The Reading List: Stand-up comedy
Monday 18 April 2011
Last week UK comics voted Daniel Kitson the funniest man in Britain. But what books should budding stand-ups not put down?
How I Escaped My Certain Fate by Stewart Lee, Faber & Faber, £12.99
Ever since the days of This Morning With Rich Not Judy, Lee has been the British comic most-revered by serious comedy fans. His 2010 book mixed a combination of stories about his career along with detailed breakdowns of routines – why he paused there, why he said this word instead of that, etc.
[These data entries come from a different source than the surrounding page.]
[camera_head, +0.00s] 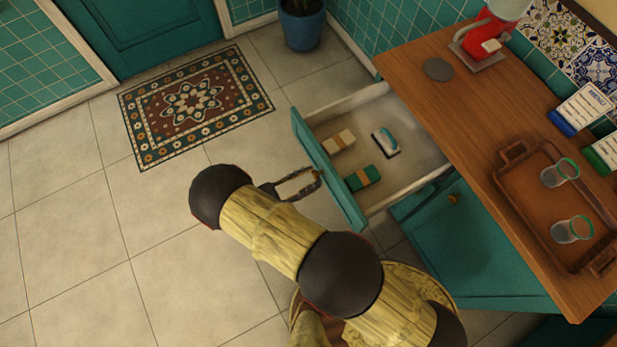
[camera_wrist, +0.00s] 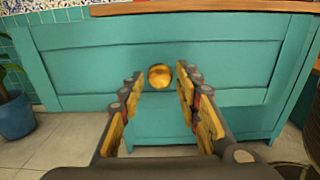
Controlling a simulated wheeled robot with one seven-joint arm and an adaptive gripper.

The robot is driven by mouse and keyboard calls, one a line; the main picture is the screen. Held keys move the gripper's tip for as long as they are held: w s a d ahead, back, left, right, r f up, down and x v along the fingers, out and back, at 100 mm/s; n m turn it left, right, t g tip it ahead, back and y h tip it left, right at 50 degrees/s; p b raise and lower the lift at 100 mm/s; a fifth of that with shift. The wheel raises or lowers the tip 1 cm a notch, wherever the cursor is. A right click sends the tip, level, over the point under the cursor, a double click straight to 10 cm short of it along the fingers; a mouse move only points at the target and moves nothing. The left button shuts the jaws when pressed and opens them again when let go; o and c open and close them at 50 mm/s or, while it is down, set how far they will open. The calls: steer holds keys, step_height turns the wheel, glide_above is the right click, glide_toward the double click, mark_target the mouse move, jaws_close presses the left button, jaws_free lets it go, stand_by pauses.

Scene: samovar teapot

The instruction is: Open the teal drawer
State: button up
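The teal drawer (camera_head: 308,147) is pulled out from the wooden-topped cabinet, and its inside shows in the head view. Its teal front fills much of the wrist view (camera_wrist: 230,60). A round brass knob (camera_wrist: 159,77) sits on that front, between my fingertips in the picture, with a gap on each side. My gripper (camera_head: 314,178) is at the outer side of the drawer front in the head view. It also shows in the wrist view (camera_wrist: 159,80), with its fingers apart and holding nothing. The knob is hidden in the head view.
The drawer holds a beige packet (camera_head: 339,141), a green packet (camera_head: 363,178) and a teal-and-white brush-like item (camera_head: 386,141). A tray (camera_head: 518,190) with two glasses lies on the counter (camera_head: 440,105). A potted plant (camera_head: 302,28) stands behind.

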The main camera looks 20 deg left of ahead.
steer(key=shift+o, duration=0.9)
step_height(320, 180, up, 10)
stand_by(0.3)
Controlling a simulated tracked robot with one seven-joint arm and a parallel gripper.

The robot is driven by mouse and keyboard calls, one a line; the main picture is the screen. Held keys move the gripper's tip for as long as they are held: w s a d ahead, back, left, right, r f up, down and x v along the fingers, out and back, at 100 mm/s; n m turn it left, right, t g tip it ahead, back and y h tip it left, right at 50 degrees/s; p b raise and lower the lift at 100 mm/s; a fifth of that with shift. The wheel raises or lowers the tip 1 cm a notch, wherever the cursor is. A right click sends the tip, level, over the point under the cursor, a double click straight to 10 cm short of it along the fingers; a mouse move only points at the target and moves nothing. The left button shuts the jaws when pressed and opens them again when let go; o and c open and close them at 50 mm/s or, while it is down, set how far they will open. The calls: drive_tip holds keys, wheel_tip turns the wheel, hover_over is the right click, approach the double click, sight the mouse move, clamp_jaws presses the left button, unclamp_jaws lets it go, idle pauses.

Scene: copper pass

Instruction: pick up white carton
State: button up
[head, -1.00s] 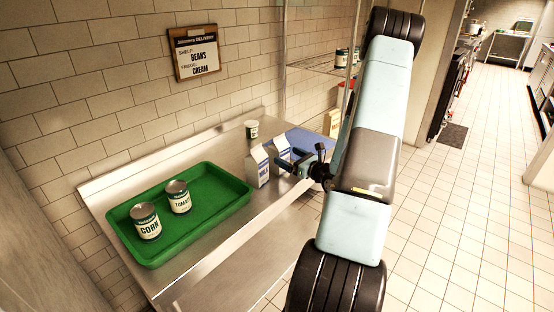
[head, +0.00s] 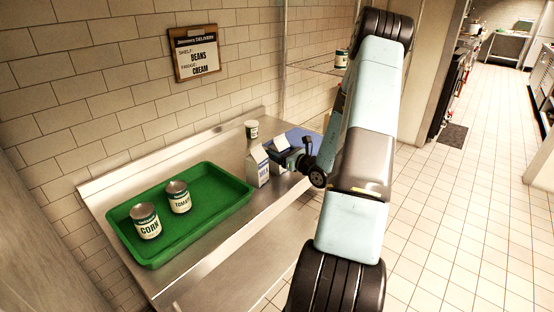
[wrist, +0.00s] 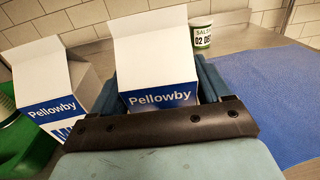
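Two white cartons with blue bands stand on the steel counter. One carton (wrist: 160,70), marked "Pellowby", is centred in the wrist view between the two fingers of my gripper (wrist: 157,84); in the head view its top (head: 281,144) shows above my gripper (head: 285,160). The fingers are spread, one on each side of this carton, very close to its sides; I cannot see clear contact. The other carton (head: 258,167) stands upright just left of my gripper, and it also shows at left in the wrist view (wrist: 50,85). The lower part of the centred carton is hidden by my gripper.
A green tray (head: 240,203) with a corn can (head: 146,221) and a tomato can (head: 179,197) is to the left. A small labelled tub (head: 251,130) stands behind the cartons. A blue mat (wrist: 265,95) lies to the right. A brick wall backs the counter.

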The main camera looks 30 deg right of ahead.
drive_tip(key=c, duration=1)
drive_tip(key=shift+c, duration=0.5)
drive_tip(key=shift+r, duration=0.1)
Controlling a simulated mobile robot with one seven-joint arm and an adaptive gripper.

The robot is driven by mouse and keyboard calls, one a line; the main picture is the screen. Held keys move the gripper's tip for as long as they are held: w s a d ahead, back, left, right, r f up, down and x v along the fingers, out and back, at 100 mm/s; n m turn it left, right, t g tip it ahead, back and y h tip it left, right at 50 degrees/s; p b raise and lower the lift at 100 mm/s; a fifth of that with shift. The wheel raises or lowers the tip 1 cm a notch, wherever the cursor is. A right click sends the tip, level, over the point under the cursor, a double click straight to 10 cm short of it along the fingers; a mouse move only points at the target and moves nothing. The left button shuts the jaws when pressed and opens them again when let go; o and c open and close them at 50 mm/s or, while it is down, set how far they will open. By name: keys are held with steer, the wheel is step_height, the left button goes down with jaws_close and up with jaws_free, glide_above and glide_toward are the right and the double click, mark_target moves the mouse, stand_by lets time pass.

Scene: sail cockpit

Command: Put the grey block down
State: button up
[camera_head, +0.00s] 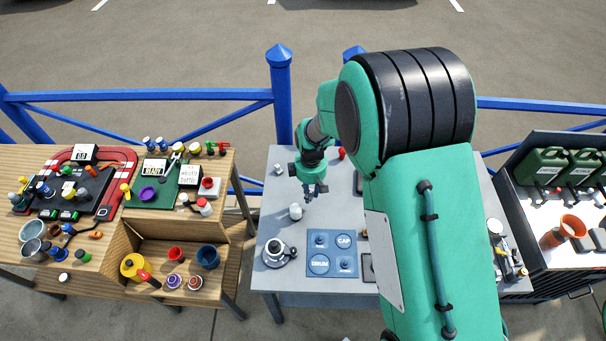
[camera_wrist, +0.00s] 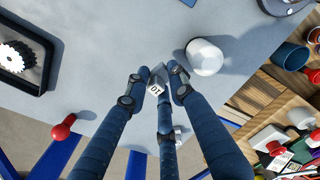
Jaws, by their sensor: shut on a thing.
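My gripper (camera_head: 315,193) is over the grey table (camera_head: 267,208), near its far left part. In the wrist view my gripper (camera_wrist: 158,82) has its blue fingers closed around a small grey block (camera_wrist: 158,76) with a white label. Most of the block is hidden between the fingertips. In the head view it is too small to make out. I cannot tell how high it is above the table.
A white rounded container (camera_wrist: 204,57) stands close beside the fingers. A black tray with a gear (camera_wrist: 47,50) and a red knobbed thing (camera_wrist: 64,128) lie to the left. A blue mat (camera_head: 332,239) marked CAP and DRUM and a winch-like part (camera_head: 274,251) are nearer.

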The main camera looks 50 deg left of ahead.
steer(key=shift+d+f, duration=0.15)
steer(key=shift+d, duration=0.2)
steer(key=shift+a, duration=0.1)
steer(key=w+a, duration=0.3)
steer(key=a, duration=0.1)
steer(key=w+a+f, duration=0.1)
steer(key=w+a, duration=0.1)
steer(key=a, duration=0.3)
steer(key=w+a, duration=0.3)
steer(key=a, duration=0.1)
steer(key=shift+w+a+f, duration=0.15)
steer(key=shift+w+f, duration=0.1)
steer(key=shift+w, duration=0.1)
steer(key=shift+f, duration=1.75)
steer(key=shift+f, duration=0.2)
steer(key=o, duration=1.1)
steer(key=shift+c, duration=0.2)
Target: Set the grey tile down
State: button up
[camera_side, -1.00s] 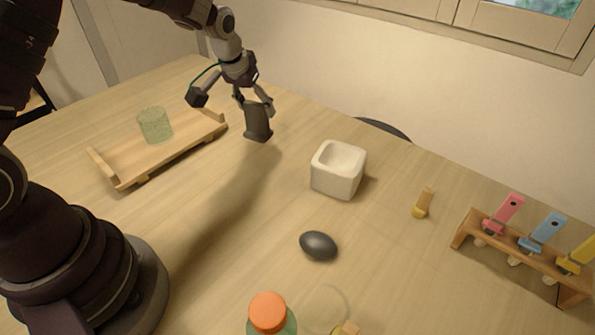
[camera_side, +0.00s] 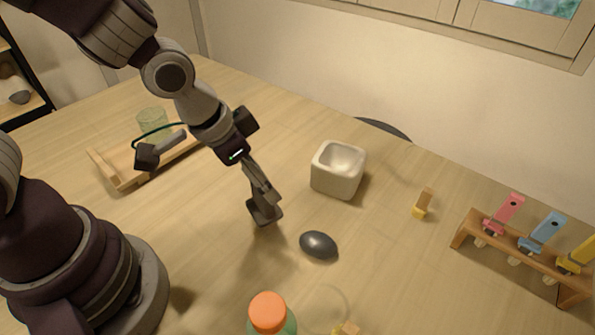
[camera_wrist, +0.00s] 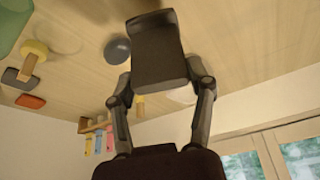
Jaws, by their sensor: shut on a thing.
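The grey tile (camera_side: 265,213) is held upright, a little tilted, between the fingers of my gripper (camera_side: 263,193). It is low over the table, left of the dark oval stone; I cannot tell whether its lower edge touches the wood. In the wrist view the grey tile (camera_wrist: 158,48) fills the top middle, and my gripper (camera_wrist: 160,84) is shut on its near end. The tile hides part of the table behind it.
The dark stone (camera_side: 318,245) lies close right of the tile. A white square bowl (camera_side: 333,182) stands behind right. An orange-capped bottle (camera_side: 268,312) is in front. A wooden tray (camera_side: 123,183) with a green glass (camera_side: 152,121) is back left. A rack (camera_side: 520,258) stands right.

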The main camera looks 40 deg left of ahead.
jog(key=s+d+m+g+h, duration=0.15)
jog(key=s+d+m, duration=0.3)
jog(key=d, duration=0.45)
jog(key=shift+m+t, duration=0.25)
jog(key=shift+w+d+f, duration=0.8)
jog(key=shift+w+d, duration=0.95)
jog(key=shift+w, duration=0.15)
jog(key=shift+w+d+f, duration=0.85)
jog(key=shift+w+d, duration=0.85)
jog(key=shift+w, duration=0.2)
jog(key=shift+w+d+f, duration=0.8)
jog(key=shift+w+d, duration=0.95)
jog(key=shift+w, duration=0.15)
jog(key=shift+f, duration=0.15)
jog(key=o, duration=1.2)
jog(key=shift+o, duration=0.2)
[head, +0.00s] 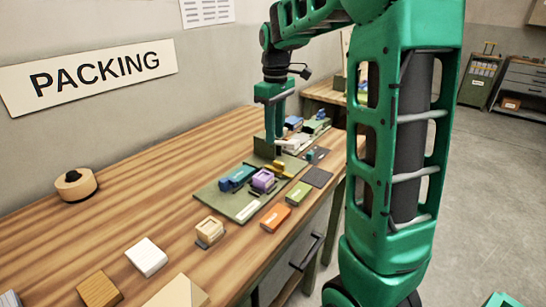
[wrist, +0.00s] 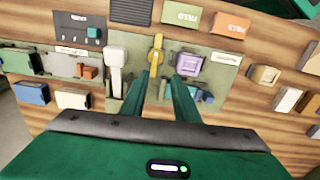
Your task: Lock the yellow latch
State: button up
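The yellow latch (wrist: 156,52) is a slim bar with a rounder middle, mounted on a green board (wrist: 222,75). In the wrist view it runs roughly up and down the picture. In the head view the latch (head: 278,168) shows small beside a purple block. My gripper (wrist: 161,78) is open, with a gap between its two green fingers. The latch's near end shows in line with that gap, just past the fingertips; I cannot tell whether they touch. In the head view my gripper (head: 277,145) points down above the board's far end, its tips partly unclear.
The purple block (wrist: 190,63) sits close right of the latch, and a white-handled lever (wrist: 115,60) stands left of it. A blue block (head: 236,178) is also on the board. Green (head: 298,193) and orange (head: 275,217) blocks lie along the table's front edge.

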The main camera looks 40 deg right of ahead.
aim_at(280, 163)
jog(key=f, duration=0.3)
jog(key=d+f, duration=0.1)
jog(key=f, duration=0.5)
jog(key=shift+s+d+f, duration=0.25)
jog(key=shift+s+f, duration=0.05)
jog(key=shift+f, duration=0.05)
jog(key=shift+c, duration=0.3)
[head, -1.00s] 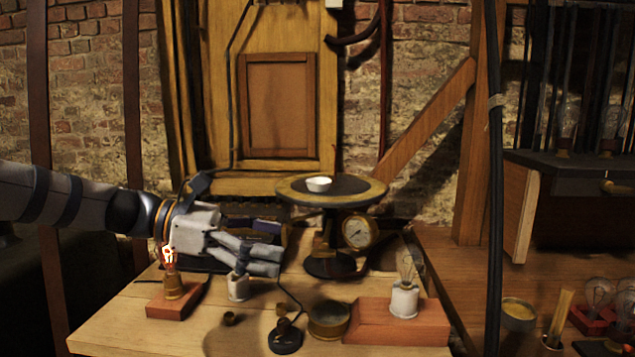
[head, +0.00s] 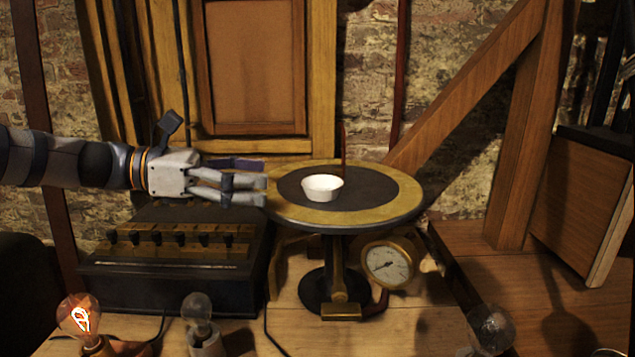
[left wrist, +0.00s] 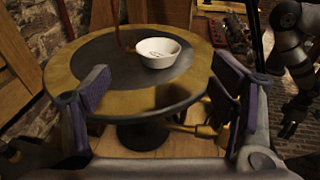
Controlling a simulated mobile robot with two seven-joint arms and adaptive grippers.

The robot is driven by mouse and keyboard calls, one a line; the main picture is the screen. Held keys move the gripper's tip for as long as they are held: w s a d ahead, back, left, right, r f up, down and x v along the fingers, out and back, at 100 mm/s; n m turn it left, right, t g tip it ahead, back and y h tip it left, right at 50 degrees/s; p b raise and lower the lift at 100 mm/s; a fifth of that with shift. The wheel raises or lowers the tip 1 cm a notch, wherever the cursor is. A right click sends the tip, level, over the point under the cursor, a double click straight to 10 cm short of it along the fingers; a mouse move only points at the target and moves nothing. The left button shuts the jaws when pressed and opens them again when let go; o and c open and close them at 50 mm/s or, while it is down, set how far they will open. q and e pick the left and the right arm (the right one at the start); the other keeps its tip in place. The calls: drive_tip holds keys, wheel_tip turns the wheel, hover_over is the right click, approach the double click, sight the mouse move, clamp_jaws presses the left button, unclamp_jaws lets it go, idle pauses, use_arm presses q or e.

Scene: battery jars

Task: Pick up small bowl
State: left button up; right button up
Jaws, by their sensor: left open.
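A small white bowl (head: 322,188) stands upright on the dark centre of a round pedestal table with a yellow rim (head: 400,205). My left gripper (head: 266,190) is at the left edge of this round top, fingers pointing right toward the bowl, with a gap between. In the left wrist view the bowl (left wrist: 158,54) sits beyond the open fingers (left wrist: 160,95), right of the middle of the round top (left wrist: 62,78). Nothing is between the fingers. My right gripper is not identifiable in the head view.
A dark switch box (head: 175,270) stands below my left arm. A brass gauge (head: 388,263) is under the round top. A lit bulb (head: 80,318) and an unlit bulb (head: 197,308) stand at the front left. A wooden brace (head: 465,85) slants behind on the right.

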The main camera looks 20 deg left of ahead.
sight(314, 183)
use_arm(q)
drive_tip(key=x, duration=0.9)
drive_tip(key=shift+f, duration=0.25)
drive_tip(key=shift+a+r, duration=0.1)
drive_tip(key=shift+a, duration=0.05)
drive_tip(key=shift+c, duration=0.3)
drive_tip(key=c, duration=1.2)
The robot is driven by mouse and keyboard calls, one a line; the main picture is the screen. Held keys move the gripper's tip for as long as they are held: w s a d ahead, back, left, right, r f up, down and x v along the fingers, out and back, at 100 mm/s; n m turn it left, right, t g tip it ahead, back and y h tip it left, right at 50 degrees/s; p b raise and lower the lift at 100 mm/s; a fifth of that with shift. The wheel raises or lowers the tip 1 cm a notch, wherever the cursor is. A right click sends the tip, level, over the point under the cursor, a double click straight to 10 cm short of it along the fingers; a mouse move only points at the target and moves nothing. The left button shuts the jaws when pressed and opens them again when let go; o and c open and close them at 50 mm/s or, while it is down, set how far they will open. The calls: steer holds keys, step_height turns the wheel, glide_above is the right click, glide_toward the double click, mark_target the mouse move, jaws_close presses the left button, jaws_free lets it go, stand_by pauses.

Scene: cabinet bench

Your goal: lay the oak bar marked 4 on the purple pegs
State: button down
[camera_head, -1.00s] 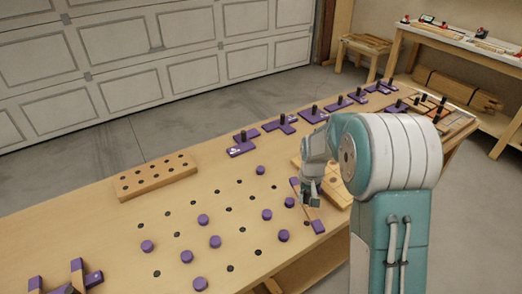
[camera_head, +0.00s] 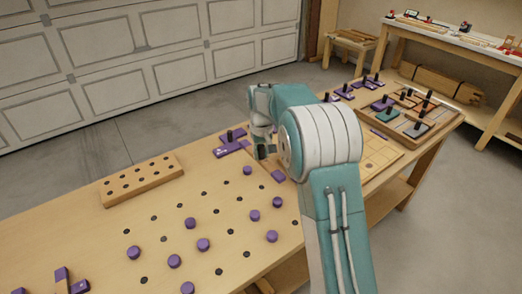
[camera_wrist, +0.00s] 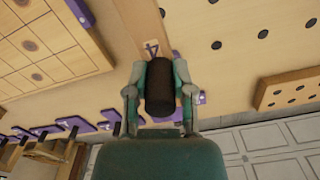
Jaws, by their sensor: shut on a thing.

The set text for anyone interested in the anatomy of laughs.
Love All the People by Bill Hicks, Constable, £8.99
Where Lee took apart his own work in HIEMCF, this collection of Hicks – the great comic inconoclast – released 10 years after his death, features transcripts of routines that allow the reader to see material evolve over a number of shows. It also includes ideas, letters and a long note to the writer John Lahr after his infamous booting from David Letterman' show.
Born Standing Up by Steve Martin, Pocket Books, £7.99
A straight telling of Martin's career as a stadium-packing funnyman, Born Standing Up recounts Martin's transition from teenage wannabe magician to comic. Like Lee, Martin technically analysed every element of his work – he'd record, transcribe and refine sets – a perfectionism that, he explains, made his time at the top a depressing one.
Instructions, Guidelines, Tutelage, Suggestions, Other Suggestions and Examples Etc. An Attempted Book by Tim Key, Invisible Dot, £10.95
The off-the-wall poet takes the odd style of his own live sets and translated it to paper for Instructions... Elements include "a design for a shawl" and full-page prose description of a map. It's one of the funniest visions of a comic mind you'll see committed to print.
Getting The Joke: The Art of Stand Up Comedy by Oliver Double, Metheun Drama, £12.99
A one-time experienced stand-up, writer and even a comedy teacher at the University of Kent, Double is as suited as anyone to try and dissect a notoriously ephemeral art-form. In his second attempt, Double reveals technical points of craft and speaks to Eddie Izzard, Shazia Mirza and Jo Brand about how they do what they do.